## START
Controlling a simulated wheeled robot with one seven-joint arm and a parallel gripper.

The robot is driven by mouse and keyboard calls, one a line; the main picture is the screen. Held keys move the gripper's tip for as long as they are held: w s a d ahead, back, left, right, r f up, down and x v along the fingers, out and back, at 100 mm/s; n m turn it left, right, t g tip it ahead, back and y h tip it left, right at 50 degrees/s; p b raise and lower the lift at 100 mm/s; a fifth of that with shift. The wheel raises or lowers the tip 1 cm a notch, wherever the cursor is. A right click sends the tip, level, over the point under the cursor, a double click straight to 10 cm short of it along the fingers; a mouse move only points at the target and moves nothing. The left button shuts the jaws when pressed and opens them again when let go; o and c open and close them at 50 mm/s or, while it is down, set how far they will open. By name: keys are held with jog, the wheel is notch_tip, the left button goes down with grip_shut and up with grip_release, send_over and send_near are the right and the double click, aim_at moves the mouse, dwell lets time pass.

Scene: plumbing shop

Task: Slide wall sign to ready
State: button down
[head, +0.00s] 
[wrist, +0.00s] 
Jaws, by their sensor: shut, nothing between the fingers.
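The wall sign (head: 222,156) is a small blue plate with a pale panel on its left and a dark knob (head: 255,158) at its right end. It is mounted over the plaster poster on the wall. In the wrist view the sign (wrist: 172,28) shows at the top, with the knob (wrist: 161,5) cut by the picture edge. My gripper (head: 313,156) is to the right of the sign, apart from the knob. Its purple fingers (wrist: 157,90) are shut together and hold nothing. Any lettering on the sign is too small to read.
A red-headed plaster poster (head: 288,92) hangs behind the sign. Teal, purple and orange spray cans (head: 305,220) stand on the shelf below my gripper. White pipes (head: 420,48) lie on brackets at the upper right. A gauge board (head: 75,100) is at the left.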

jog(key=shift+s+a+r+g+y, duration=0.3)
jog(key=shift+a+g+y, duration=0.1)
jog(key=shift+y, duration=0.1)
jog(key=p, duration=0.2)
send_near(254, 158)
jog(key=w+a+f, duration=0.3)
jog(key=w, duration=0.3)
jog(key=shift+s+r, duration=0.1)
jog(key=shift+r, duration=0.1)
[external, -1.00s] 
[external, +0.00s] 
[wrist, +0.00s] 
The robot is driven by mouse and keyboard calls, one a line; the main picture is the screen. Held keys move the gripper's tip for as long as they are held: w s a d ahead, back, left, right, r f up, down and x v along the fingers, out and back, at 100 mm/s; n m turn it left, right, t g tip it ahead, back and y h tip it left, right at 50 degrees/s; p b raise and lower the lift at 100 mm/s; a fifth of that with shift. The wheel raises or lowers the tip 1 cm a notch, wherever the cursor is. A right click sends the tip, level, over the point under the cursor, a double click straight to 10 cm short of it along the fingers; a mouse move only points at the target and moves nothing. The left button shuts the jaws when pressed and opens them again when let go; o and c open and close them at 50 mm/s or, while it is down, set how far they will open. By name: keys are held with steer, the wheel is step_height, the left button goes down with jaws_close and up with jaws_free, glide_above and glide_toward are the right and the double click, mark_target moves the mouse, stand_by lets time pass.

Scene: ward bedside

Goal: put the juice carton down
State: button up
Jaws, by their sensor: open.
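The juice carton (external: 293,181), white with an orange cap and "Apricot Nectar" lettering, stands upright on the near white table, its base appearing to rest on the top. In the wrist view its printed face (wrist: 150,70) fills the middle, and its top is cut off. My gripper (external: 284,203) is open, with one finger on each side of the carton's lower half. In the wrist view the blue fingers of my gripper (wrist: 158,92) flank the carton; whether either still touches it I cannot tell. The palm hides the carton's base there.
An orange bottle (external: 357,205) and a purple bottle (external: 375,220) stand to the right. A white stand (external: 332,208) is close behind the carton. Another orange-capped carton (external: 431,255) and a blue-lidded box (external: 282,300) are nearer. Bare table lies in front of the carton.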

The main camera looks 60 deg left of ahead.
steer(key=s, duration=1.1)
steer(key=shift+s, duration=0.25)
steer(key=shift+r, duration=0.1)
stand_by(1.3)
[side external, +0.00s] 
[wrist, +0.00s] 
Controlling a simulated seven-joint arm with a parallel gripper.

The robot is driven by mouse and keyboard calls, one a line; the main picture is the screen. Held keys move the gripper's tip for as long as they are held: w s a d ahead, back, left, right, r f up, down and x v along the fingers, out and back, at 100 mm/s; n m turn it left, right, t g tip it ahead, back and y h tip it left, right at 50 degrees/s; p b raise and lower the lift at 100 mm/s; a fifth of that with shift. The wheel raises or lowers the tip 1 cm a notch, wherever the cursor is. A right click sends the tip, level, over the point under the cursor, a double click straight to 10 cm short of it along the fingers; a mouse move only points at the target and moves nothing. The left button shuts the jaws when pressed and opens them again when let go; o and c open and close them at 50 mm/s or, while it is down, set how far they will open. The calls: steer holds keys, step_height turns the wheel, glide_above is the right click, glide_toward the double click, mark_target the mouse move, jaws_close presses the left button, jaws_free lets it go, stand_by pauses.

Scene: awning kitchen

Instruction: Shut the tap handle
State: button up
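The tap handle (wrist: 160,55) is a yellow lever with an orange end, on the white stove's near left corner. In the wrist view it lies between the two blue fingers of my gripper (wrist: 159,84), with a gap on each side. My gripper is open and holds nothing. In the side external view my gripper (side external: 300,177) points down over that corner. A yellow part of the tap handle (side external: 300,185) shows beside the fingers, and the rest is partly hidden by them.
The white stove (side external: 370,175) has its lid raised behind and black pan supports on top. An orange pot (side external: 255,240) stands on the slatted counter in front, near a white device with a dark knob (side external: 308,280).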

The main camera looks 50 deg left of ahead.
## END
▶ **EXERCISE DIRECTIONS**
Output each record precisely as given.

▶ **OUTPUT FOR THIS EXERCISE**
Controlling a simulated wheeled robot with one seven-joint arm and a parallel gripper.

The robot is driven by mouse and keyboard calls, one a line; the main picture is the screen. Held keys move the gripper's tip for as long as they are held: w s a d ahead, back, left, right, r f up, down and x v along the fingers, out and back, at 100 mm/s; n m turn it left, right, t g tip it ahead, back and y h tip it left, right at 50 degrees/s; p b raise and lower the lift at 100 mm/s; a fifth of that with shift. The wheel raises or lowers the tip 1 cm a notch, wherever the cursor is. A right click sends the tip, level, over the point under the cursor, a double click straight to 10 cm short of it along the fingers; a mouse move only points at the target and moves nothing. The left button shuts the jaws when pressed and opens them again when let go; o and c open and close them at 50 mm/s or, while it is down, set how far they will open. By name: keys are held with jog, the wheel is notch_tip, the left button goes down with grip_shut and up with grip_release, send_over and send_near are the right and the double click, aim_at moves the mouse, dwell lets time pass.

Scene: plumbing shop

Task: Slide wall sign to ready
State: button down
[head, +0.00s] 
[wrist, +0.00s] 
Jaws, by their sensor: shut, nothing between the fingers.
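The wall sign (head: 222,156) is a small blue plate with a pale panel on its left and a dark knob (head: 255,158) at its right end. It is mounted over the plaster poster on the wall. In the wrist view the sign (wrist: 172,28) shows at the top, with the knob (wrist: 161,5) cut by the picture edge. My gripper (head: 313,156) is to the right of the sign, apart from the knob. Its purple fingers (wrist: 157,90) are shut together and hold nothing. Any lettering on the sign is too small to read.
A red-headed plaster poster (head: 288,92) hangs behind the sign. Teal, purple and orange spray cans (head: 305,220) stand on the shelf below my gripper. White pipes (head: 420,48) lie on brackets at the upper right. A gauge board (head: 75,100) is at the left.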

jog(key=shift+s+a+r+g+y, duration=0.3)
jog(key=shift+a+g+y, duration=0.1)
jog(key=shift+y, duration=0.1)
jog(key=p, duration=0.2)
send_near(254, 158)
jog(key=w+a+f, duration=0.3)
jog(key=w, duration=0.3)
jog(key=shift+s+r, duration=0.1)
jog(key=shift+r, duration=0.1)
[external, -1.00s] 
[external, +0.00s] 
[wrist, +0.00s] 
The robot is driven by mouse and keyboard calls, one a line; the main picture is the screen. Held keys move the gripper's tip for as long as they are held: w s a d ahead, back, left, right, r f up, down and x v along the fingers, out and back, at 100 mm/s; n m turn it left, right, t g tip it ahead, back and y h tip it left, right at 50 degrees/s; p b raise and lower the lift at 100 mm/s; a fifth of that with shift. The wheel raises or lowers the tip 1 cm a notch, wherever the cursor is. A right click sends the tip, level, over the point under the cursor, a double click straight to 10 cm short of it along the fingers; a mouse move only points at the target and moves nothing. The left button shuts the jaws when pressed and opens them again when let go; o and c open and close them at 50 mm/s or, while it is down, set how far they will open. By name: keys are held with steer, the wheel is step_height, the left button goes down with jaws_close and up with jaws_free, glide_above and glide_toward are the right and the double click, mark_target moves the mouse, stand_by lets time pass.

Scene: ward bedside

Goal: put the juice carton down
State: button up
Jaws, by their sensor: open.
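The juice carton (external: 293,181), white with an orange cap and "Apricot Nectar" lettering, stands upright on the near white table, its base appearing to rest on the top. In the wrist view its printed face (wrist: 150,70) fills the middle, and its top is cut off. My gripper (external: 284,203) is open, with one finger on each side of the carton's lower half. In the wrist view the blue fingers of my gripper (wrist: 158,92) flank the carton; whether either still touches it I cannot tell. The palm hides the carton's base there.
An orange bottle (external: 357,205) and a purple bottle (external: 375,220) stand to the right. A white stand (external: 332,208) is close behind the carton. Another orange-capped carton (external: 431,255) and a blue-lidded box (external: 282,300) are nearer. Bare table lies in front of the carton.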

The main camera looks 60 deg left of ahead.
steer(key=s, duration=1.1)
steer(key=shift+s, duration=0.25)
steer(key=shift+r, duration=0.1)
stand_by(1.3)
[side external, +0.00s] 
[wrist, +0.00s] 
Controlling a simulated seven-joint arm with a parallel gripper.

The robot is driven by mouse and keyboard calls, one a line; the main picture is the screen. Held keys move the gripper's tip for as long as they are held: w s a d ahead, back, left, right, r f up, down and x v along the fingers, out and back, at 100 mm/s; n m turn it left, right, t g tip it ahead, back and y h tip it left, right at 50 degrees/s; p b raise and lower the lift at 100 mm/s; a fifth of that with shift. The wheel raises or lowers the tip 1 cm a notch, wherever the cursor is. A right click sends the tip, level, over the point under the cursor, a double click straight to 10 cm short of it along the fingers; a mouse move only points at the target and moves nothing. The left button shuts the jaws when pressed and opens them again when let go; o and c open and close them at 50 mm/s or, while it is down, set how far they will open. The calls: steer holds keys, step_height turns the wheel, glide_above is the right click, glide_toward the double click, mark_target the mouse move, jaws_close presses the left button, jaws_free lets it go, stand_by pauses.

Scene: awning kitchen

Instruction: Shut the tap handle
State: button up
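The tap handle (wrist: 160,55) is a yellow lever with an orange end, on the white stove's near left corner. In the wrist view it lies between the two blue fingers of my gripper (wrist: 159,84), with a gap on each side. My gripper is open and holds nothing. In the side external view my gripper (side external: 300,177) points down over that corner. A yellow part of the tap handle (side external: 300,185) shows beside the fingers, and the rest is partly hidden by them.
The white stove (side external: 370,175) has its lid raised behind and black pan supports on top. An orange pot (side external: 255,240) stands on the slatted counter in front, near a white device with a dark knob (side external: 308,280).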

The main camera looks 50 deg left of ahead.

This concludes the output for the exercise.